**EXERCISE DETAILS:**
Return all lines in the material below that contain "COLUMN".

>> start GIVEN MATERIAL

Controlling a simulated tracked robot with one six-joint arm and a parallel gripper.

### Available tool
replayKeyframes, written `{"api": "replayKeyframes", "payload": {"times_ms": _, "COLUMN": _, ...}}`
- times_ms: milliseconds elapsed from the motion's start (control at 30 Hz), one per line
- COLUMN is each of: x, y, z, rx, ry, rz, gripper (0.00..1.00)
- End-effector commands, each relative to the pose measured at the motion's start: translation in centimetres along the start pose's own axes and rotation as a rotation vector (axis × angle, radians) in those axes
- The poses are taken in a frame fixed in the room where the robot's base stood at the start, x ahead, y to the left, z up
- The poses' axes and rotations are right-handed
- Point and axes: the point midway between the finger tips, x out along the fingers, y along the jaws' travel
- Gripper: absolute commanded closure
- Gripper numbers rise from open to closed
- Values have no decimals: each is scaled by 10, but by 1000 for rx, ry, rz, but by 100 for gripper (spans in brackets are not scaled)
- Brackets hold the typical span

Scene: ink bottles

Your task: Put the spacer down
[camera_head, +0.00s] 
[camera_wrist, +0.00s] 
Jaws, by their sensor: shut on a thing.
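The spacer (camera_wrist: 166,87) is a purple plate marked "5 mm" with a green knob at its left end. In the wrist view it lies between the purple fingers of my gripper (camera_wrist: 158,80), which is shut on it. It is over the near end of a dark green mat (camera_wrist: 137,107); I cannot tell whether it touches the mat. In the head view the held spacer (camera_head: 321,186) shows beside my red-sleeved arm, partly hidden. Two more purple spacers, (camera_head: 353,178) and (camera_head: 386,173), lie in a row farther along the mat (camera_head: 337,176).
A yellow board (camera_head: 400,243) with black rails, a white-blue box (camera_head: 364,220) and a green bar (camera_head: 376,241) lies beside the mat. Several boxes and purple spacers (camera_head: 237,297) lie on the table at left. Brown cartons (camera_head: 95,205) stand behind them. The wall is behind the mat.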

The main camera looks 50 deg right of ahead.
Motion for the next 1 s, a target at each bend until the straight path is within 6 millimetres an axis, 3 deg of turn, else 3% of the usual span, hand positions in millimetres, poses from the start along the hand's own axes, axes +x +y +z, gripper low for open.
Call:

>> end GIVEN MATERIAL

**RESULT OF THIS TASK:**
replayKeyframes, written `{"api": "replayKeyframes", "payload": {"times_ms": _, "COLUMN": _, ...}}`
- COLUMN is each of: x, y, z, rx, ry, rz, gripper (0.00..1.00)

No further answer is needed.